B. Fiscal Policy and Framework

The fiscal framework is strong

43. Sweden entered the downturn in robust fiscal health. Debt was low and falling, the framework of rules guiding policy has been consistently adhered to and the authorities have reiterated their commitment to it even in the context of the ongoing global shock. And not only is Sweden one of only a few countries to have completed a full long-term fiscal balance sheet exercise, but of those, it is one of very few to have strong results even under that most testing of examinations.

44. As the authorities underscore, that does not however establish the case for discretionary fiscal activism beyond that which is already planned (¶62). First, uncertainty over the level and path for potential output implies a substantial range of uncertainty around estimates of the structural balance now, and therefore the consistency of the current stance with the fiscal rule (See Box 8).
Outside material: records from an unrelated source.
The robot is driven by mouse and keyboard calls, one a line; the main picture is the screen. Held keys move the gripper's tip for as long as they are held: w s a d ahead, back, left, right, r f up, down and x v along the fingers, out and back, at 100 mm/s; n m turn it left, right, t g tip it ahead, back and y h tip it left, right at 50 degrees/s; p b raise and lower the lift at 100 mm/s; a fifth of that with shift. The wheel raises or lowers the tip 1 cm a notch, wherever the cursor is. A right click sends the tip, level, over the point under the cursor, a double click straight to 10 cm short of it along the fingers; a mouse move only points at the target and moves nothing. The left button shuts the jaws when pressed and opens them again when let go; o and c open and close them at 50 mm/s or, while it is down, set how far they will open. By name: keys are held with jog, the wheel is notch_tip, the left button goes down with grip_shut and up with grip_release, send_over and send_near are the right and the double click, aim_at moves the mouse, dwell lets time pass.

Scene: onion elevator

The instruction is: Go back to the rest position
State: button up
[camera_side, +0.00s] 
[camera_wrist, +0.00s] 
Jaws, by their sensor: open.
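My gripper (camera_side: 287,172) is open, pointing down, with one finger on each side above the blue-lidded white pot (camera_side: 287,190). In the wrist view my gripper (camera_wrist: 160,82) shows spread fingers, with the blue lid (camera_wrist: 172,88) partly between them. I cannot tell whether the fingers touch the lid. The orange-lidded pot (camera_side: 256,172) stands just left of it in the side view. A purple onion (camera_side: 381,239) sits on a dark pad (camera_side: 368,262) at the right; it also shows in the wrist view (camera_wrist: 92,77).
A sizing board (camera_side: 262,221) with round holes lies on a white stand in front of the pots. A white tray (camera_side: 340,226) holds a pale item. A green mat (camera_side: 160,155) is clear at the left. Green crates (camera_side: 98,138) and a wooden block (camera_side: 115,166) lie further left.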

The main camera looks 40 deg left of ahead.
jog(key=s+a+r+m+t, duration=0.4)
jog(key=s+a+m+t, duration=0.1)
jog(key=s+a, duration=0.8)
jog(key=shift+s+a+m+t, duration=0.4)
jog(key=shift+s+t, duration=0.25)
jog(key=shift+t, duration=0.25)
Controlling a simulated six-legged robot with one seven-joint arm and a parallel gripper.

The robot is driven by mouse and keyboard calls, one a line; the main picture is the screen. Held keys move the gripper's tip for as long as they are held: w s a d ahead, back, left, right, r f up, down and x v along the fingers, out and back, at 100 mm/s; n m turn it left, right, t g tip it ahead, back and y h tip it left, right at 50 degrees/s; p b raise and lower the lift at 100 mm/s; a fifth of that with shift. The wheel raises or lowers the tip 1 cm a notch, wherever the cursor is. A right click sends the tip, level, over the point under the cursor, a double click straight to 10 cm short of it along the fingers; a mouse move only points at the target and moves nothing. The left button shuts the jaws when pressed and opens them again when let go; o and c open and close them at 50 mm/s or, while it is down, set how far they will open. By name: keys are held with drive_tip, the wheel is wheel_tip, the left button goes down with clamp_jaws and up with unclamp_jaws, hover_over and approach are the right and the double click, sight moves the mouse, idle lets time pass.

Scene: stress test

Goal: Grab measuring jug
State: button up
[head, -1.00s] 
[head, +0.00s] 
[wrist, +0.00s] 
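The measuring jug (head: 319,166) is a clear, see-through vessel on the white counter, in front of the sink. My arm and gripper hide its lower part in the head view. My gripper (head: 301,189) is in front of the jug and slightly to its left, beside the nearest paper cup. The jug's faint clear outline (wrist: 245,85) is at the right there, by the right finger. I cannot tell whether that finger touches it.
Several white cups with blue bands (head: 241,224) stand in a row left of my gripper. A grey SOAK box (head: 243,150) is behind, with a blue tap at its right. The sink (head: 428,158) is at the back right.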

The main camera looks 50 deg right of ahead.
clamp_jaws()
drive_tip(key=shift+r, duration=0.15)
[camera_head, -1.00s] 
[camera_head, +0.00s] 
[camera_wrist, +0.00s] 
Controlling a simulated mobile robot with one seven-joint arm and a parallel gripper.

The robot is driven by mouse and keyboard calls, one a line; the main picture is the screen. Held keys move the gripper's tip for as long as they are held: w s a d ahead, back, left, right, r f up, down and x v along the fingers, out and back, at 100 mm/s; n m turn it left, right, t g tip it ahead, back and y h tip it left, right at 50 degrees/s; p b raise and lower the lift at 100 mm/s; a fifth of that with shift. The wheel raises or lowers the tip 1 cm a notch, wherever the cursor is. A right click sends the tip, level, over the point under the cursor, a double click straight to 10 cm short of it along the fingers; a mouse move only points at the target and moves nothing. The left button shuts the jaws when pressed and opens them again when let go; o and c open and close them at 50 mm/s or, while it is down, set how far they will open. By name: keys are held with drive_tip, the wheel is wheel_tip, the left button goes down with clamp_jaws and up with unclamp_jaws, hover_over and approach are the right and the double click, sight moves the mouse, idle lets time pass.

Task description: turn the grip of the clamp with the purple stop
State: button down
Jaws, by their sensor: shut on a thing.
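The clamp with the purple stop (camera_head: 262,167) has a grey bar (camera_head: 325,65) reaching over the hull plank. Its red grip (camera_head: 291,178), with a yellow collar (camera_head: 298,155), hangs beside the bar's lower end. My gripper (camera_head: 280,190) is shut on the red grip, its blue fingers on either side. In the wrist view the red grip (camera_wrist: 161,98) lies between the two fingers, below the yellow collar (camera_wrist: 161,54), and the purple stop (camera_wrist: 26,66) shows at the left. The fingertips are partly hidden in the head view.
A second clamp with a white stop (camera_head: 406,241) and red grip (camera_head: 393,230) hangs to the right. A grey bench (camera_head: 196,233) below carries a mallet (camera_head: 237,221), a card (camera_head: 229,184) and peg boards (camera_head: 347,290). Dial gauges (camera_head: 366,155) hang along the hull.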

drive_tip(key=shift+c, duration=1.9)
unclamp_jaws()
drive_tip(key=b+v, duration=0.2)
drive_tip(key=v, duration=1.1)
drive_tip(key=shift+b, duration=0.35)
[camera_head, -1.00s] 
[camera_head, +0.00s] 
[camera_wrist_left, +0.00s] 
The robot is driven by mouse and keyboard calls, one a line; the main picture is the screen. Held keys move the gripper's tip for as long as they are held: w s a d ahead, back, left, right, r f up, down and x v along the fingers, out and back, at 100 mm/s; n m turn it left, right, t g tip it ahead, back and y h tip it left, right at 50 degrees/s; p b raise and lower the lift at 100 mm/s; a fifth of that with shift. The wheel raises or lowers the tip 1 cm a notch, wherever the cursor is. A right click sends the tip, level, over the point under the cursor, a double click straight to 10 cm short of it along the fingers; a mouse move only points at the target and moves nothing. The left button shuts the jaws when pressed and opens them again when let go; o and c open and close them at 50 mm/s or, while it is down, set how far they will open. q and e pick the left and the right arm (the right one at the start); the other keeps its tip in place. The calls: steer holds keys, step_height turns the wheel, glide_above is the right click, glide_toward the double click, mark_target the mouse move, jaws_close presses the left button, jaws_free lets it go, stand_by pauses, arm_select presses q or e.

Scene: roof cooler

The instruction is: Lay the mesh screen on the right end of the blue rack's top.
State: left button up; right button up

Second, the fiscal stabilizers appear to be large and fiscal multipliers appear to be small, as suggested by the 2-country version of the IMF Global Integrated Monetary and Fiscal Model (See Text Table & Figure and Attachment III). Furthermore, it is unclear at this point how significant the public debt implications will be of any financial sector rescue operation, net of recoveries. And finally, the composition of any stimulus matters.

Budgetary Impact of a 1 Percent Change in GDP

(In percent of GDP)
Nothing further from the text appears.